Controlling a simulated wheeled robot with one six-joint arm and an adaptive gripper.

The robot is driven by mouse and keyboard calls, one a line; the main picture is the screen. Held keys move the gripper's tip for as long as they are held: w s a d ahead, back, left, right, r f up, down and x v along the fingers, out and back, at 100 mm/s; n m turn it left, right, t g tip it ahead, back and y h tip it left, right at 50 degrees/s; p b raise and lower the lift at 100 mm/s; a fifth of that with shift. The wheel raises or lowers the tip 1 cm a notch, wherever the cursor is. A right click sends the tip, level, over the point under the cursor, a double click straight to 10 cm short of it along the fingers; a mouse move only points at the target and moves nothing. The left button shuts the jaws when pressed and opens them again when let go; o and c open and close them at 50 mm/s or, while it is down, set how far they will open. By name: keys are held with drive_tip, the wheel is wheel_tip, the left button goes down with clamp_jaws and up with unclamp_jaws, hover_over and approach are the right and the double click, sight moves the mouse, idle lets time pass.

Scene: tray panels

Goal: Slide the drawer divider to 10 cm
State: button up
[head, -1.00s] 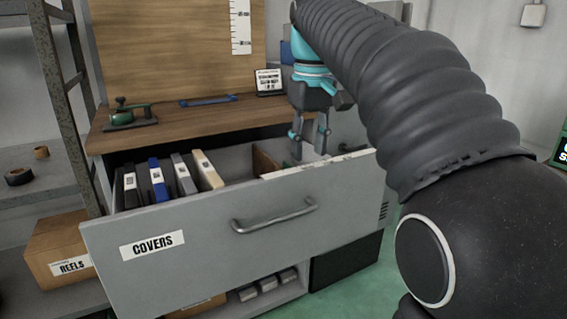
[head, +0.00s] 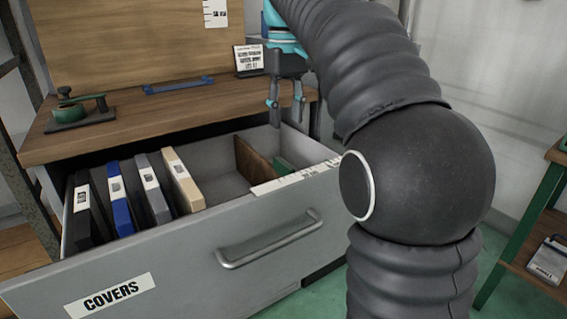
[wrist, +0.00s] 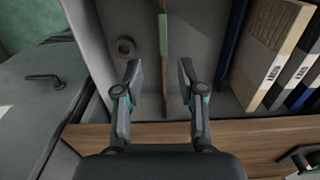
---
- Exercise goal -
Without the pictures, repeat the listing above exactly.

- Correct response -
Controlling a simulated wheeled robot with one six-joint arm and an adaptive gripper.

The robot is driven by mouse and keyboard calls, one a line; the main picture is the screen. Held keys move the gripper's tip for as long as they are held: w s a d ahead, back, left, right, r f up, down and x v along the fingers, out and back, at 100 mm/s; n m turn it left, right, t g tip it ahead, back and y h tip it left, right at 50 degrees/s; p b raise and lower the lift at 100 mm/s; a fifth of that with shift. The wheel raises or lowers the tip 1 cm a notch, wherever the cursor is. A right click sends the tip, level, over the point under the cursor, a double click straight to 10 cm short of it along the fingers; a mouse move only points at the target and moves nothing. The left button shuts the jaws when pressed and opens them again when let go; o and c open and close them at 50 mm/s or, while it is down, set how far they will open. By name: keys are held with drive_tip, the wheel is wheel_tip, the left button goes down with clamp_jaws and up with unclamp_jaws, hover_over and approach are the right and the double click, sight moves the mouse, idle lets time pass.

Scene: tray panels

Goal: Slide the drawer divider to 10 cm
State: button up
[head, -1.00s] 
[head, +0.00s] 
[wrist, +0.00s] 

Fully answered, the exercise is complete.